Justizzentrum Demmlerplatz

Perspektive vom Obotritenring

Perspektive vom Obotritenring

Anerkennung

Prof. Jörg Friedrich | Studio PFP GmbH Hamburg

Architektur

Erläuterungstext

Mitarbeiter: Götz Schneider, Friedrich Benter, Nils Klinkmann, Lisa Mu.
Gesamtkonzept:
Einhundert Jahre Baugeschichte werden gemeinsam mit den Neubauten in einem „Ensemble der Erinnerung“ an eine sehr unterschiedliche Nutzungsgeschichte von der Weimarer Republik über den Faschismus bis hin zur Selbstdarstellung einer freien Justiz in der neugegründeten Bundesrepublik erinnern, indem die unterschiedlichen historischen Schichten allesamt erkennbar und – in ihren Brüchen und kontroversen architektonischen Zeitgeistentwicklungen – im Stadtraum sichtbar für alle erhaltend restauriert werden. Zu einem „ Justizzentrum in Schwerin“ für die Zukunft wächst das bestehende Ensemble städtebaulich zusammen erst jetzt mit seinen beiden sehr einfachen, verdichteten Ergänzungen an den beiden bestehenden Seitenflügeln des Altbaus, in Fortsetzung der bestehenden Anlage, um mit ihrer Öffnung und Erschliessung zum Obotritenring städtebaulich die historische Gefängnisarchitektur und das Dokumentationszentrum dauerhaft sichtbar freizulegen im Stadtraum: „Architektur der Erinnerung“ und „Mahnmal für die Zukunft“ – das Justizzentrum verarbeitet und legt offen städtebaulich und architektonisch einen Teil einer wechselnden Justizgeschichte, die nicht immer ein Glanzlicht deutscher Rechtsprechung gewesen ist. Die Mauern sind geblieben, die Inhalte haben gewechselt. Die ergänzenden Neubauten schliessen die Strassenfassaden und bilden den architektonischen Rahmen für den neu erlebbaren Raum zwischen Gefängnistrakt und Dokumentionszentrum.

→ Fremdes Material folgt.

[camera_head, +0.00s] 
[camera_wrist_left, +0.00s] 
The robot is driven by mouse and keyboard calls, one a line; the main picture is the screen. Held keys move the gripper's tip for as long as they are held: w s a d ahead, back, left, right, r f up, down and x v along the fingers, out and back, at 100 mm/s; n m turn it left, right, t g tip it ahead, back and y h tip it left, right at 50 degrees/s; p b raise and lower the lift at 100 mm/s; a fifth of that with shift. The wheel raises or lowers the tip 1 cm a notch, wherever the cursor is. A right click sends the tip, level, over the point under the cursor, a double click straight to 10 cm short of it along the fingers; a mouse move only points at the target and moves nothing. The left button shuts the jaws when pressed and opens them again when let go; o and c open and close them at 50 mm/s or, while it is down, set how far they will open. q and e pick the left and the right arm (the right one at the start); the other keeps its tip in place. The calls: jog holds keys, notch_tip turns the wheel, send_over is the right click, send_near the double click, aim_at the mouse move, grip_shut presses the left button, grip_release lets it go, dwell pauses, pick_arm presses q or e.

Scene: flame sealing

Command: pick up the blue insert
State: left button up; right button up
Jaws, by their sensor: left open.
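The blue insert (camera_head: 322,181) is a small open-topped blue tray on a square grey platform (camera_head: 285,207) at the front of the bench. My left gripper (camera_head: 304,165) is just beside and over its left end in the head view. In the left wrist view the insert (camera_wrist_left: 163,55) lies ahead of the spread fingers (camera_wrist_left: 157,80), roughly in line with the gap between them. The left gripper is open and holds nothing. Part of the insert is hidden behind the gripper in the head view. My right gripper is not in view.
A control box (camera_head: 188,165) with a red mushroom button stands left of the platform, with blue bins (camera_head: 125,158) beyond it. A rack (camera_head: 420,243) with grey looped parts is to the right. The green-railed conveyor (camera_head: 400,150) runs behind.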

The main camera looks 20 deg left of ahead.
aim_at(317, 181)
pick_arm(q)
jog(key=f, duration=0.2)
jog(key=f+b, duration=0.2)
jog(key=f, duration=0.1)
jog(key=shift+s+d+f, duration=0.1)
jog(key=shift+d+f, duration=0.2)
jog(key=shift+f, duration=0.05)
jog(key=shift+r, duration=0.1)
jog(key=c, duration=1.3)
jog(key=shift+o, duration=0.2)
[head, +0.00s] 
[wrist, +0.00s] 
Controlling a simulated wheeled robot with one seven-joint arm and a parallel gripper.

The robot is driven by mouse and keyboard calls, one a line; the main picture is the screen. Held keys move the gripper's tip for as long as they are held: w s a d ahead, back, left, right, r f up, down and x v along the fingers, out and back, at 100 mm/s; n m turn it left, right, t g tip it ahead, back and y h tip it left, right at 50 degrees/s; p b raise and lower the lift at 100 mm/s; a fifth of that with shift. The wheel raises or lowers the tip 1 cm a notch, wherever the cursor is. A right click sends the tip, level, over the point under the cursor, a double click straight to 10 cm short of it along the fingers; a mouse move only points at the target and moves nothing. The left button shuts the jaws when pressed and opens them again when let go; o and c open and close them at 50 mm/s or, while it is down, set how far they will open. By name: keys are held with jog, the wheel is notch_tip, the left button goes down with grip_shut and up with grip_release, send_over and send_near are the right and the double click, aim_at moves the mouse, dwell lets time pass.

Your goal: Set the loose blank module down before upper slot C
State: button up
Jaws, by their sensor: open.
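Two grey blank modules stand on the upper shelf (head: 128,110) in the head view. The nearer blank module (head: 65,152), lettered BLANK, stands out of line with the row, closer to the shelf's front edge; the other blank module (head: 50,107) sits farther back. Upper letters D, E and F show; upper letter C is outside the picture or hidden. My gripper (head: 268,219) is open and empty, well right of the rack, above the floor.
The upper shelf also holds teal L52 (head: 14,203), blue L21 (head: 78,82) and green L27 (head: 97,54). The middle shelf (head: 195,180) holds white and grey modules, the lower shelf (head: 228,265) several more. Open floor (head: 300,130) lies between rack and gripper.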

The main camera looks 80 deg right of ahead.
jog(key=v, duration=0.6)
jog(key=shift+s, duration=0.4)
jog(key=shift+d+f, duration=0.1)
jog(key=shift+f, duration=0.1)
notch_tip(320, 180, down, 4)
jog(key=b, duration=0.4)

Beurteilung durch das Preisgericht

Ein „Ensemble der Erinnerung“ will der Wettbewerbsbeitrag schaffen; die historischen Schichten beginnend von der Weimarer Republik über den Faschismus, die ostdeutsche Nachkriegszeit bis zum heutigen Selbstverständnis als „freie Justiz“ im Stadtraum freilegen und konservieren.

Dieser Idee folgt der vorliegende Entwurf, indem er die Seitenflügel des historischen H‐förmigen Gerichtsgebäudes vom Architekten Ehmig – lediglich durch eine schmale Glaszäsur getrennt – in einer zeitgemäßen Form fortsetzt. In dieser Konsequenz waren die Zufahrten von den Nebenstraßen zum Obotritenring hin zu verlegen.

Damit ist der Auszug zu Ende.